The house at No. 67 spans nearly 8,000 sq ft – partly thanks to a rare double mansard roof that creates space for a further two ensuite bedrooms, making eight in total. The brothers have also melded the mews house behind the house into the design of the Grade II-listed townhouse.
“We don’t know of anyone else in the square who has done this and it means you have formal living space at the front and modern family living at the back,” says Ben, the more finance-minded twin who used to work for Foxtons, while Will, who cut his teeth at Inchbald and Brahm Interiors, focuses on the design side.
Their role models, naturally enough, are the Candy brothers – and Christian Candy was suitably impressed when he recently called in to check out their work on Chester Square (the Candys sold the house to its current owner, a Malaysian who has personally only popped in once).
Even for £30m or so, you don’t get much in the way of outdoor space in these parts, but this house does at least provide an open-air terrace that joins the mews and townhouse. The house also has an eye-catching 30ft green wall, which forms one side of the yoga studio in the basement. That’s just along from the staff quarters and the magnificently decadent cinema room with its specially designed day beds.
Another striking feature is the vast Italian chandelier in the formal reception room.
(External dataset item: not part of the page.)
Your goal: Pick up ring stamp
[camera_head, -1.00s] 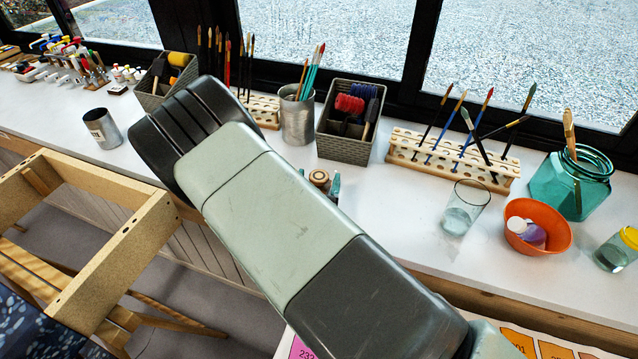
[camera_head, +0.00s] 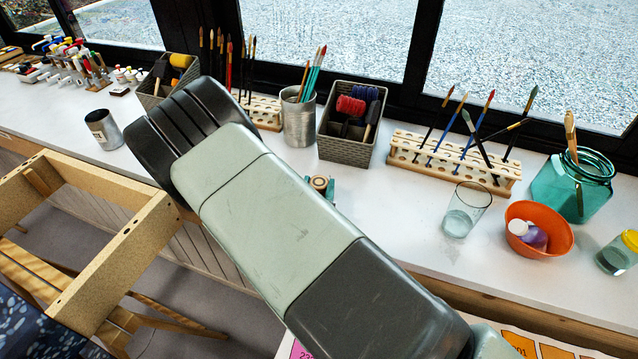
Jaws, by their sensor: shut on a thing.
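The ring stamp (camera_head: 319,183) shows as a small round wooden top on the white counter, just behind my arm's upper edge and in front of the grey basket of rollers. The teal fingertips of my gripper (camera_head: 321,186) sit close against it on both sides, shut on it. The lower part of the stamp and most of my gripper are hidden behind my arm. I cannot tell whether the stamp touches the counter.
A grey basket (camera_head: 345,150) and a metal brush cup (camera_head: 298,122) stand behind the stamp. To the right are a wooden brush rack (camera_head: 440,165), a glass (camera_head: 462,215), an orange bowl (camera_head: 550,248) and a teal jar (camera_head: 560,185). Bare counter lies right of the stamp.
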Shaped like a crystal spinning top with carved shards, from below it is like gazing up at a million stars.
The bespoke nature of the finished product is Wilben’s trademark, whether they are developing a £2m flat or a £30m house. Every feature is designed specifically for that property, from the joinery down to the cushions, which both of the brothers discreetly tweak and plump as they walk around No. 67.
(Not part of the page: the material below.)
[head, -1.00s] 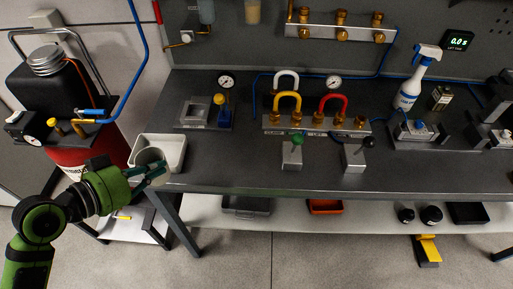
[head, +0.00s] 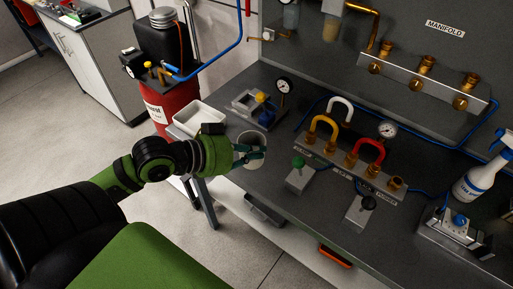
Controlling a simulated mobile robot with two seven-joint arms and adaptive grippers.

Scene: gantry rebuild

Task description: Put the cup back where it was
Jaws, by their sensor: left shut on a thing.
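The pale grey cup (head: 252,162) is at the front left part of the dark workbench (head: 322,215). My left gripper (head: 254,152) comes in from the left and is shut on the cup's upper part, its dark green fingers at the rim. The cup looks upright or slightly tilted. I cannot tell whether its base touches the bench or hangs just above it. The fingers hide part of the cup. My right gripper is not in view.
A white tray (head: 180,128) lies left of the cup. Behind are a fixture with a yellow knob (head: 260,97) and a gauge (head: 285,87). To the right stand the green-knobbed block (head: 299,175), yellow hose loop (head: 323,126) and red loop (head: 371,151). A red drum (head: 172,103) stands beyond the bench.
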“Everyone we sell to loves the turnkey product and they have all bought the furniture,” says Ben. That would add around £450,000 to the price of the Chester Square house – not including the modern art collection on loan from various galleries, including a Gavin Turk in the dining room.
Properties like this provide a glimpse into the world of the impossibly rich. “The owner – who originally bought the house to live in, but decided mid-way through its renovation to sell – wanted the bath in the master bathroom to overflow, turning the whole space into a wet room. There are also five different thermostats so he could run all the showers at once, some hot, some cold,” Ben informs.
The accompanying bedroom, meanwhile, has direct lift access, “so you can step straight into the bedroom with your suitcases,” he adds. “This will be a wonderful family home for someone who will spend at least five or six days a year here,” he says – though he’s joking, he hopes.
He admits that so far, in the six years since he and Will did their first property deal in Knightsbridge, a flat they sold for £2.55m, they have only once correctly guessed who the buyer will be. It was a flat behind Harrods that went to a Middle Eastern client who uses it for a fortnight each summer.
Yet each of their projects requires stepping into the shoes of the owner or potential buyer. “With every project, we have to second-guess how these guys live and make it as easy as possible for them. They like you to tell them what they want – but the super-wealthy don’t like wasting money on anything,” says Ben.
It’s a mindset he and Will are getting to know intimately and they now have several new projects on the go – some their own investments, others redevelopments for clients such as two houses in Battersea whose owner wants the same “high class product” as Chester Square.
No doubt having the former PM’s house as a neighbour has shone a spotlight on the square again, but it won’t impress the super-rich, thinks Ben. “They look at the space you get for your money and what other houses have sold for. People at this level are more conscious of their money than ever.”
Oh how the other 0.01 per cent live.